You got some good advice regarding how to manage the bloom, you CAN get though this if you fix the cause of the problem.
FYI, Phosguard (Seachem) and Phosban (Two Little Fishes) are not chemical additives, they are absorbants - they do not add anything to the water they simply remove phosphates by absorbtion. There is a distinct difference between this and adding chemicals that change the ionic balance of a tank.
Manny, sounds like your SOURCE of fish is a big problem. Clowns don't get ich too often, but they do get Brooklynella - so do Royal Grammas, esp. out of Haiti, where many (most?) Royal Grammas come from. Summer is worst for Brook in Haitian fish. I have seen the (very) occasional tang die of fright, but they are few and far between. Sounds to me like poor handling practices by the shipper. If you need help finding a good LFS in the Miami area, I can ask one of my contacts who covers that area, I'm sure he can recommend some. If "price" is an issue (LFS vs MO), well there's no fish more expensive than a dead one, especially if he takes others with him.
Plenty of people routinely use a FW dip prophylactically. I don't, but I do use FW dips often for flukes (trematodes) and I've never lost a fish to a dip. I have had some die during the course of treatment, but I'd submit that they would have died of their affliction anyway. Did no harm.
Manny I think your problem sounds like it doesn't being with your husbandry practices, but rather with your sources. That problem is easily surmountable.
NMReefer, manual export of the existing algae, by scrubbing down the rocks is probably a good place to begin. I maintain about 20 tanks for clients, plus my own shop, and I've run as many as 7 tanks in my home (I'm a sick puppy). Many (most? but not all) tanks go through varying degrees of algae issues. As each tank matures and balances, algae issues become less and less. I've gone to hell and back with a couple of tanks before they turned the corner - many now require just simple water changes and periodic testing anymore, they otherwise look after themselves.

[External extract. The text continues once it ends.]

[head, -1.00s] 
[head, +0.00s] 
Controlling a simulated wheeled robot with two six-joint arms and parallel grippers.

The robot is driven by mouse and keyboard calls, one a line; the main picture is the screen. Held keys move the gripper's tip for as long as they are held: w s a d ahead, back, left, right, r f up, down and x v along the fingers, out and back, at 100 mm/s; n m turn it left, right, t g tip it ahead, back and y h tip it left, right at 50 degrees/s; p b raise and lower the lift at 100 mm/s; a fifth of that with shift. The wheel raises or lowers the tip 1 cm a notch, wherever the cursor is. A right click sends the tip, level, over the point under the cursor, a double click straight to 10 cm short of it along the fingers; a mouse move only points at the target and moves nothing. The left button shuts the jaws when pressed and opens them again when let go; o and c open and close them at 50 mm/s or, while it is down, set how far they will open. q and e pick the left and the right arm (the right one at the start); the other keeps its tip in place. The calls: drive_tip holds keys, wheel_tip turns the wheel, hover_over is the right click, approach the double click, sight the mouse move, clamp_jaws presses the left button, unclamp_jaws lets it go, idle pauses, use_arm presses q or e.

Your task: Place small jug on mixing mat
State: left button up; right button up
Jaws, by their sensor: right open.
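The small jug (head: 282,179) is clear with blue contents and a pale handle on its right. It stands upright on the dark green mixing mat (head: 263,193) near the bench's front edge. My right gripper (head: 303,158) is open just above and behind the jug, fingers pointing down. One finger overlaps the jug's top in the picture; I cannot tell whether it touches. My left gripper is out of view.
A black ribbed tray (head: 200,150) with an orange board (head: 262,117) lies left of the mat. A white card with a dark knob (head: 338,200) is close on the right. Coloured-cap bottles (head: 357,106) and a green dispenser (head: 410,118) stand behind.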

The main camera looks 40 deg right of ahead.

To remove the algae manually, do a regular water change, and use the waste water as a rinse bucket, us a soft nail brush or toothbrush (new - no soap/toothpaste on it) to scrub the algae off the rock, swish in the bucket and return the rock to the tank. Add a small army of snails and/or hermits, make sure to reduce or eliminate the source of the "fertilizer" that is feeding the algae- sources of phoshpate, such as poor quality and/or excessive fish food, coral foods, tap water, poor quality carbon (can leach phosphate), cut your photoperiod to 10 hours max., make sure your bulbs are not too old (colour shift), make sure there's no direct sunlight on the tank, make sure your skimmer is operating at peak capacity, keep alk and calcium up, and this should help get rid of it once, and for all.